Task to carry out:
Extract each line bearing the word "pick".

Data listing:

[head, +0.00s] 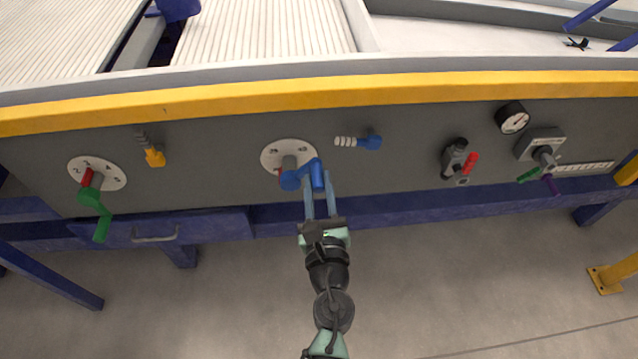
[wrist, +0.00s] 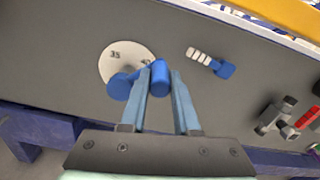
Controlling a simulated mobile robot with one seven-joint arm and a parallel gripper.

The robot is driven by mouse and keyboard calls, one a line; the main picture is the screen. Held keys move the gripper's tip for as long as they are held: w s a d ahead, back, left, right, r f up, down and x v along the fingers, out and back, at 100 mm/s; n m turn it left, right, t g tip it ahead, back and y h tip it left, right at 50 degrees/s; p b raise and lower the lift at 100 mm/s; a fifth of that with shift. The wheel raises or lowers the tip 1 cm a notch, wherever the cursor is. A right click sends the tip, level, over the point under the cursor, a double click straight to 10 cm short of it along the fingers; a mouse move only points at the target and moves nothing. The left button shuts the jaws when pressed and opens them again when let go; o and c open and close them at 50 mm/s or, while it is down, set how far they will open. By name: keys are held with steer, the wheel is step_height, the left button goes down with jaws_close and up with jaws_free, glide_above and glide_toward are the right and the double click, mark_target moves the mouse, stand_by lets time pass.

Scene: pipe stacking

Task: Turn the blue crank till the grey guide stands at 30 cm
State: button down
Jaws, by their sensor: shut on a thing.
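The blue crank (head: 299,177) sits on a round white dial (head: 271,155) on the grey front panel. Its upright grip shows in the wrist view (wrist: 160,77), between the fingers. My gripper (head: 318,186) is shut on this grip, its fingers reaching up from below. In the wrist view, the dial (wrist: 116,62) shows 35 and what looks like 40. The crank hides part of the dial, and a small red mark shows beside its hub. Grey rails border the white slatted bed, such as one rail (head: 361,25); I cannot tell which is the guide.
A green crank (head: 92,201) on another dial is at the left, beside a yellow lever (head: 154,157). A blue-and-white lever (head: 370,140) is close right of the blue crank. A red-handled switch (head: 468,164) and a gauge (head: 513,118) are farther right. A yellow rail (head: 230,97) runs above.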

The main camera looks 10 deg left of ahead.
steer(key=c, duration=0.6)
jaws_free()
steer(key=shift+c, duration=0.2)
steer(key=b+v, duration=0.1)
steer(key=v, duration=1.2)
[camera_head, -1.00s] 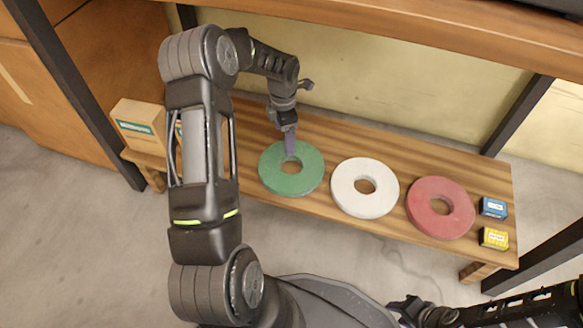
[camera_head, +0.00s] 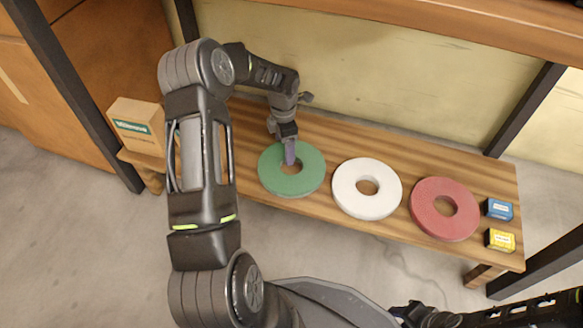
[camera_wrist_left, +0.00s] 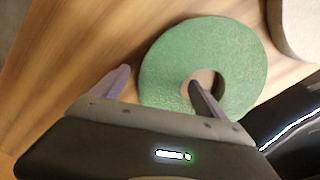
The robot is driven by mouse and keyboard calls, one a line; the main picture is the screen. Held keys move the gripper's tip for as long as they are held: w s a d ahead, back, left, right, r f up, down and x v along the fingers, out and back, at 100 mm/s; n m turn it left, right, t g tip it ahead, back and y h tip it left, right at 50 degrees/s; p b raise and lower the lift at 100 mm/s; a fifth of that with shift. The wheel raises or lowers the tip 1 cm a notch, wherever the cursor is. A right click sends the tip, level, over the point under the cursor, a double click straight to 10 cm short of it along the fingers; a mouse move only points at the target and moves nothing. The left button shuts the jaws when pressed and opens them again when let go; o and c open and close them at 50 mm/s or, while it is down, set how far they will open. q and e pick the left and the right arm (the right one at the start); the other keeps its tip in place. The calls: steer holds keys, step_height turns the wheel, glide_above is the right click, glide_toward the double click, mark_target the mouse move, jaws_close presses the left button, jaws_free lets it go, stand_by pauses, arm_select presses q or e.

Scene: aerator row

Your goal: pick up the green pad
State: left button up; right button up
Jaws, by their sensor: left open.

Answer for this exercise:
The robot is driven by mouse and keyboard calls, one a line; the main picture is the screen. Held keys move the gripper's tip for as long as they are held: w s a d ahead, back, left, right, r f up, down and x v along the fingers, out and back, at 100 mm/s; n m turn it left, right, t g tip it ahead, back and y h tip it left, right at 50 degrees/s; p b raise and lower the lift at 100 mm/s; a fifth of that with shift. The wheel raises or lowers the tip 1 cm a notch, wherever the cursor is. A right click sends the tip, level, over the point under the cursor, a double click straight to 10 cm short of it along the fingers; a mouse move only points at the target and moves nothing. The left button shuts the jaws when pressed and opens them again when let go; o and c open and close them at 50 mm/s or, while it is down, set how far they will open. q and e pick the left and the right arm (the right one at the start); the other keeps its tip in place. The calls: steer holds keys, step_height turns the wheel, glide_above is the right click, glide_toward the double click, mark_target the mouse move, jaws_close presses the left button, jaws_free lets it go, stand_by pauses, arm_select presses q or e.
Your goal: pick up the green pad

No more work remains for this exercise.